_YOUR OBJECTIVE_
Set down exactly the first line of the entries and every line after it, through the line with "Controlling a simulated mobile".
┌────────
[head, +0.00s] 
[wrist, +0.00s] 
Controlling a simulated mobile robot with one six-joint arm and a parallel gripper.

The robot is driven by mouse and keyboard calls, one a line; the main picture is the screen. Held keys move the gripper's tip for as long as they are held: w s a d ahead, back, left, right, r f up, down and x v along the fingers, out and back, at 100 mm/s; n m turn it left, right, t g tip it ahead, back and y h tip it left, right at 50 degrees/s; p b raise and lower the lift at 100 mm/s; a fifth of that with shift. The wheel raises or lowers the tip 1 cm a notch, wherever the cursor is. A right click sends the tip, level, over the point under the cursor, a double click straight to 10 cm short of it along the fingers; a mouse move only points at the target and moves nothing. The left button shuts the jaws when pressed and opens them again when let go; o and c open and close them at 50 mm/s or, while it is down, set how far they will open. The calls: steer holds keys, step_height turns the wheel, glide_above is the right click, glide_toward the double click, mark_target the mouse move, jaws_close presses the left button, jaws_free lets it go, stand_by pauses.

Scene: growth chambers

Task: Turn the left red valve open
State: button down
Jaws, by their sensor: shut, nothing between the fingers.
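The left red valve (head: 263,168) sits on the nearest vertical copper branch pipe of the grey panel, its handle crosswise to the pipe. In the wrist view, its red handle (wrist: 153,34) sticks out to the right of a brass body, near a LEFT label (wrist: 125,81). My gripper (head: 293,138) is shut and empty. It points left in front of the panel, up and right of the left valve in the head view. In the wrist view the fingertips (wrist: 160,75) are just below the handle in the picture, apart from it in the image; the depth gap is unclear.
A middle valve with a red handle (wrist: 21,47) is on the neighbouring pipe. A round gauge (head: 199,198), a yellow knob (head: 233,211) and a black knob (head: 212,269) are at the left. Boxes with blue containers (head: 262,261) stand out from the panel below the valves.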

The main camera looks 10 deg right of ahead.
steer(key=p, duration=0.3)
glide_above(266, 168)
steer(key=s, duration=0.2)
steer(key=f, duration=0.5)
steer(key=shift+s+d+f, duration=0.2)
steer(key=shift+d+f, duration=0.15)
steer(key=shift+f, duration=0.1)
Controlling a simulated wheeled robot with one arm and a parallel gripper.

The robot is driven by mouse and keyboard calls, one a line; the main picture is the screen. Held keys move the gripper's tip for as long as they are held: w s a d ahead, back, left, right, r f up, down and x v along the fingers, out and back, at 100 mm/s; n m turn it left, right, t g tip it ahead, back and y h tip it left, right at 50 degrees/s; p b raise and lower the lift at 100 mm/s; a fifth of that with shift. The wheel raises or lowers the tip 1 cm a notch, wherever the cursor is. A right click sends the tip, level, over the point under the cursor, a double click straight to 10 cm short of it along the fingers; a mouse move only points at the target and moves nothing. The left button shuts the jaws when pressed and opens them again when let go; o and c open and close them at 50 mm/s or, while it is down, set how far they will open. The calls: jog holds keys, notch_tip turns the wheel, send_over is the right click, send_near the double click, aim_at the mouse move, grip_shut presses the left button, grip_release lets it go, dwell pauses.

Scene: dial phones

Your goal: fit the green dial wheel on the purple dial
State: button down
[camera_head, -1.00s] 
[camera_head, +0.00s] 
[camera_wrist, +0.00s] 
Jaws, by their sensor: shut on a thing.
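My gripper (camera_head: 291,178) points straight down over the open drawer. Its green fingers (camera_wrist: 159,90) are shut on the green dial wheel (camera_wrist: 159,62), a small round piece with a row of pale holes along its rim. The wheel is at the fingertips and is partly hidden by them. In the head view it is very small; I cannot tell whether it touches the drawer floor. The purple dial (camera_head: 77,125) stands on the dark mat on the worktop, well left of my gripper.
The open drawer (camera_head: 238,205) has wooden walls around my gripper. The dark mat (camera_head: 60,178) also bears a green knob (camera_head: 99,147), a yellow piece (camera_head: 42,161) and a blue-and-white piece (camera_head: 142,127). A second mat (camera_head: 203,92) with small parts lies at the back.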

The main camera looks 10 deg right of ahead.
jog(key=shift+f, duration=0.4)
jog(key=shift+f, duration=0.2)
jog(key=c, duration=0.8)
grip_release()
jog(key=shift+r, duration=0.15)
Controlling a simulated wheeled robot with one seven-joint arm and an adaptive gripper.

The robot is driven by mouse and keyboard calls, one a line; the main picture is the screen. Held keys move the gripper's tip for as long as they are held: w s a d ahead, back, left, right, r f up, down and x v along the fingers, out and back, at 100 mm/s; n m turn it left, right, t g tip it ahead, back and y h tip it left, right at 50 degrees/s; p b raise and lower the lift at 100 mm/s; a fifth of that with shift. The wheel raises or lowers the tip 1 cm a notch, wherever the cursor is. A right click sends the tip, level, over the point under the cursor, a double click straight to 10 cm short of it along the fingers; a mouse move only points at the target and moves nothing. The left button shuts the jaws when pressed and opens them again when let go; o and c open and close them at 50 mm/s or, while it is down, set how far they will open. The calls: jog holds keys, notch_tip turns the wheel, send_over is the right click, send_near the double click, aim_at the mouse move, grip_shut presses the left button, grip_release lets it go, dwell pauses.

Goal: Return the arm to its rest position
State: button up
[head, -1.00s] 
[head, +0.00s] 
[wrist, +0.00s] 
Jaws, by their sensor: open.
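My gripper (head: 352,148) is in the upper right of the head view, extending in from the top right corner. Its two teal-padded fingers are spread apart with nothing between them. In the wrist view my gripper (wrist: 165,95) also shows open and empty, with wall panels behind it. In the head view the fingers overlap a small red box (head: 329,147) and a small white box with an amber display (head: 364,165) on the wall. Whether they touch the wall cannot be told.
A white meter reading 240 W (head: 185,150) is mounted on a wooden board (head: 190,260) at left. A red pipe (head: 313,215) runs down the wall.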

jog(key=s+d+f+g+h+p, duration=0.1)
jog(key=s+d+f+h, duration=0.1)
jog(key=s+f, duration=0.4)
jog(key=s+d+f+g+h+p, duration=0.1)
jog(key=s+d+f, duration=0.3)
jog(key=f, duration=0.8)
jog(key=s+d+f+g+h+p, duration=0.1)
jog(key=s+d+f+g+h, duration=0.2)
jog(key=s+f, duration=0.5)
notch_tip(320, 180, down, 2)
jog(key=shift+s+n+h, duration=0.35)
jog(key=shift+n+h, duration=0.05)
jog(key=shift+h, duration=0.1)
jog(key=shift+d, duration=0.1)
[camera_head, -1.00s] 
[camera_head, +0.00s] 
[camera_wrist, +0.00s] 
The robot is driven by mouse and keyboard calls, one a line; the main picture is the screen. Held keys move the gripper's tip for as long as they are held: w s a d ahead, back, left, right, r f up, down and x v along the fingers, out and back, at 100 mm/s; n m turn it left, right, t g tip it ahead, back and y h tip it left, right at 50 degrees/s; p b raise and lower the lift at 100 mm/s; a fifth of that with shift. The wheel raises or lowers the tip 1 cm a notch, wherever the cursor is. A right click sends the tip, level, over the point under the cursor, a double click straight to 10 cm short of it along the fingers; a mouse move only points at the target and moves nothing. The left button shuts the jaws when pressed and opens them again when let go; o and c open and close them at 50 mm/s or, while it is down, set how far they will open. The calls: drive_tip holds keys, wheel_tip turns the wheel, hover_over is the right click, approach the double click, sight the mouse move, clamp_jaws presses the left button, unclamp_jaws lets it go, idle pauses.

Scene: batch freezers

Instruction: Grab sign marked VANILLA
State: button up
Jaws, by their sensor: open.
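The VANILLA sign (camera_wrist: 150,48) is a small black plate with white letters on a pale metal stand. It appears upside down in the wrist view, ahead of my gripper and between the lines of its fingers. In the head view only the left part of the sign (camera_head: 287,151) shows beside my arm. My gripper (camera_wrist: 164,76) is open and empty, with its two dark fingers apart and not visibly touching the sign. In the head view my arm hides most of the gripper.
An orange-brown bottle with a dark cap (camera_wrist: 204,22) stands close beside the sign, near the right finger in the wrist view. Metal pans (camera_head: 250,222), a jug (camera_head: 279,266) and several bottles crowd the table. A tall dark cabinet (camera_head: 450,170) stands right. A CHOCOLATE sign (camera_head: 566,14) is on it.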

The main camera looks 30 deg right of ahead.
└────────
_TASK RESULT_
[head, +0.00s] 
[wrist, +0.00s] 
Controlling a simulated mobile robot with one six-joint arm and a parallel gripper.

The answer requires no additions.